When the main branches stretch, so does all of the accompanying foliage. And this requires you to prune this foliage so maintain airflow, allow light penetration, and cultivate healthy buds. So why not get ahead of this?
You can in fact get ahead of this task by pruning your plants during veg. We recommend that you first prune your plants prior to topping them, as described above. You would do this by growing your plant to at least two feet in height, and removing everything for the first half, i.e. about the first ten to twelve inches.
A week later, you would then top the center of your plant, and let her grow some more. Then, the same week that you intend to flip into flower, you should prune her up again.

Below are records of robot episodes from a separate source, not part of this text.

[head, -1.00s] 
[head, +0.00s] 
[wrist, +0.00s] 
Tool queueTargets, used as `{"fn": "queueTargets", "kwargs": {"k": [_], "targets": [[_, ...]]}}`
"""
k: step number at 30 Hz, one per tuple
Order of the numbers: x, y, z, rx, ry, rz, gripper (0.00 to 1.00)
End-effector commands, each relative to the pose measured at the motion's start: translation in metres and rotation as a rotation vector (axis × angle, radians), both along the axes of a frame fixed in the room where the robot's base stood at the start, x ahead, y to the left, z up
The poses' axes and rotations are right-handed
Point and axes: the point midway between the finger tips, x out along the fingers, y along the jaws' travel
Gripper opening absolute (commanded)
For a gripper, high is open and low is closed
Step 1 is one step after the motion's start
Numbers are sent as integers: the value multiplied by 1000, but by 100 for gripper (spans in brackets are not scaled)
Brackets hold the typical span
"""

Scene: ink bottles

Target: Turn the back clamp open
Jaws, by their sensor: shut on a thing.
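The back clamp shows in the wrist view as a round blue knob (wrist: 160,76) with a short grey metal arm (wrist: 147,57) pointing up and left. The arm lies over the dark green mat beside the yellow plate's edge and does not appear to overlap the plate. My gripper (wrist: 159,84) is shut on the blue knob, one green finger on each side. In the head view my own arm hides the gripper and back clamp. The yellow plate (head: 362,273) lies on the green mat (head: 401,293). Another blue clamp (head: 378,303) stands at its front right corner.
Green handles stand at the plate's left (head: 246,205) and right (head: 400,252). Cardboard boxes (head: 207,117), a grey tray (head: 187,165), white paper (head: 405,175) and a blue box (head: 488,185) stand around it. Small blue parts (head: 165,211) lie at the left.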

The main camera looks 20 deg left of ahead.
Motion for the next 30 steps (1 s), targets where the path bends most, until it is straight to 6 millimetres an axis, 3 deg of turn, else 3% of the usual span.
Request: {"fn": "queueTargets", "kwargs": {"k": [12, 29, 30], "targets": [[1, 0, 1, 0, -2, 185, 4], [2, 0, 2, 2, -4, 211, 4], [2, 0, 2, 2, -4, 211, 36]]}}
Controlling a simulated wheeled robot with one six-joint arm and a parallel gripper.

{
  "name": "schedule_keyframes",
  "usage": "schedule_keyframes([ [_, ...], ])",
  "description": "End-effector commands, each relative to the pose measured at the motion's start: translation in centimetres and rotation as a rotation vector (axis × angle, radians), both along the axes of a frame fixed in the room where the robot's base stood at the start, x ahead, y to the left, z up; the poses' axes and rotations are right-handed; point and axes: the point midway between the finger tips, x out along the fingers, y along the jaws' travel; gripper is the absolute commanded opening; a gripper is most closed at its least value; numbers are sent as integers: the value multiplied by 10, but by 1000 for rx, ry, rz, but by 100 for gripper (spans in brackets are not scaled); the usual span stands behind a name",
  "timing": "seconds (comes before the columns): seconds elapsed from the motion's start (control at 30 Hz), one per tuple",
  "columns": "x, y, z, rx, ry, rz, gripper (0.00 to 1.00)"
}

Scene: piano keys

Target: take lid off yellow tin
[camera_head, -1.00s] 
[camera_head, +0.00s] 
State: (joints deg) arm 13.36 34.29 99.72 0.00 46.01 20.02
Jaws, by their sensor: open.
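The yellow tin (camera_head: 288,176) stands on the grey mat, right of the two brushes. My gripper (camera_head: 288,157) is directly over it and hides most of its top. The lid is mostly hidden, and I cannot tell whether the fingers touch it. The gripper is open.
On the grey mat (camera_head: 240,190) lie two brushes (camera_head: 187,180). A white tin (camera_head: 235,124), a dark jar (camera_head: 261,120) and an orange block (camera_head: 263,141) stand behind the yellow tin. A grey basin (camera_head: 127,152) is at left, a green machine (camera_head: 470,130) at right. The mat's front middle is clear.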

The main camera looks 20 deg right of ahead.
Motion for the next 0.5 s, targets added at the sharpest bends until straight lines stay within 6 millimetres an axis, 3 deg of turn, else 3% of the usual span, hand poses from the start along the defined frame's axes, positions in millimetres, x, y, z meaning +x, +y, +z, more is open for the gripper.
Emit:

Trim all or most of the fan leaves off, especially in the middle of the plant. But really pay attention to the lower half of the plant. Go ahead and remove all those little branches that have made a second attempt at growing.
Now, you’ve thoroughly prepared your plant for the stretching that is about to occur during the first few weeks of flowering.
Use Trellis Netting during the Flowering Stage to Control the Stretch
The last and final aspect of managing the stretch period is to use trellis netting to control your plant.
Before switching your light cycle, spread the trellis netting over the plant. Then, as the plant begins to stretch, weave the branches outward, and through the netting. This will increase yield by allowing more and more growth to occur in the center of the plant. Further, by drawing the plant out and you allow those branches to bloom more and more flowering sites as well.
The biggest concern about the post veg stretch is that uncontrolled growth can result in the plants growing into the lights, burning and bleaching themselves. Another concern, is unmanageable defoliation, especially when growing in commercial facilities. The work load can grow out of control if left unchecked.
Use your time during veg to prepare for the best success during the flowering period, and you will indeed achieve it.